CURATORS

As it is commonly known, the Łódź of Four Cultures Festival refers to the cultures that had a large influence on the history of the city: Polish, Jewish, German and Russian ones. These cultures existed next to each other, building the identity of Łódź and creating its community. Living in harmony with each other demands something difficult but beautiful: tolerance, acceptance, and cooperation. And this is what we are going to talk about during the theatrical part of the festival; by means of art, we want to show that life in harmony was and is possible. The respect for this history is the main inspiration for our cultural and artistic conception.

The theatrical part of the festival is strongly inspired by this historic foundation and is focused on an attempt of dialogue between cultures, while guaranteeing the highest quality entertainment, performances for the youngest audience, performances of the theatre of dance, which is developing strongly in Poland, classic small theatre and an outdoor performance. Performances produced together with Łódź theatres are created especially for the festival, but well-known performances prepared by theatres from Warsaw and Cracow will also take place. We are also presenting two “foreign” proposals. This selection will show the power the dialogue had in the past and still has today. In this dialogue, we use cultures, but also cities and countries.

The question is, however, how we point to this tradition. Some societies choose their national tradition as the basis for their identity and uniting narration, whereas others invoke or invoked heterogeneous and evolving religious and mythical systems like Christianity, the rich culture of Ancient Greece, Slavic culture, revealing that the foundations on which the idea of the United Europe could be developed is the Enlightenment idea of the state giving its citizens rights in separation from religiousness. Therefore, in the past of Europe, you can see a fight of antagonistic systems over dominance; a struggle which lasts until today. We can also see Europe as the Old Ocean (pointing out the flow of processes, in contrast with the constancy of the term of continent); the ocean of practices, meanings and myths, which are in constant movement – they are floating and sinking in the depths, depending on the conditions of times and people.
The theatrical part of the Festival can be ideologically called “The Heart of Europe” – settled or wandering, and isn’t Łódź located in the very heart of Europe?

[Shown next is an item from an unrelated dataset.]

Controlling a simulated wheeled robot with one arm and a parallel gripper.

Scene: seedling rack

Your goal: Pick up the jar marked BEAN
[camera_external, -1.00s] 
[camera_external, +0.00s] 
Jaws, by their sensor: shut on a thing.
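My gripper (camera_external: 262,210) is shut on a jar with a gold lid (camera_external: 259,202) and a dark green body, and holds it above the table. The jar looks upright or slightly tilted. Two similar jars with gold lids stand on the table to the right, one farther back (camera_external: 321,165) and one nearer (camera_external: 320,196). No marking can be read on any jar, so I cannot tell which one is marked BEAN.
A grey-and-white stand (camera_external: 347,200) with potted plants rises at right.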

Russian culture will be represented by a performance of “Baśń o Rybaku i Złotej Rybce” (“The Tale of the Fisherman and the Goldfish”) (based on the text by Puszkin, a coproduction of the Festival and the Arlekin Puppet Theatre), an outdoor performance of “Wysocki. Powrót do ZSRR” (“Wysocki. The Return to the Soviet Union”) by the New Proxima Theatre from Cracow, “Is it Pamela/Inkarnacje” (“Is it Pamela/Incarnations”) directed and choreographed by Marta Ziółek (a coproduction of the Festival and the Studio Theatre in Warsaw).
The performance of “Antygona w Nowym Jorku” (“Antigone in New York”) combines Polish and Jewish motifs also with a very topical subtheme of emigration.

“Pożar w Burdelu. Ucieczka z kina Polskość” (“Fire in a Brothel. An Escape from the Polishness Cinema”), a performance by the Polish Theatre in Warsaw is a kind of a theatre and film fantasia about Polish film, its history and possible future, but it is also a satire on Polish myths and stereotypes.
The programme also includes two foreign performances: “Czarnobylska modlitwa” (“The Chernobyl Prayer”) by the National Theatre from Minsk and “Ashes to Ashes” from Great Britain.

Since dialogue must be expanded, let us do this by means of art.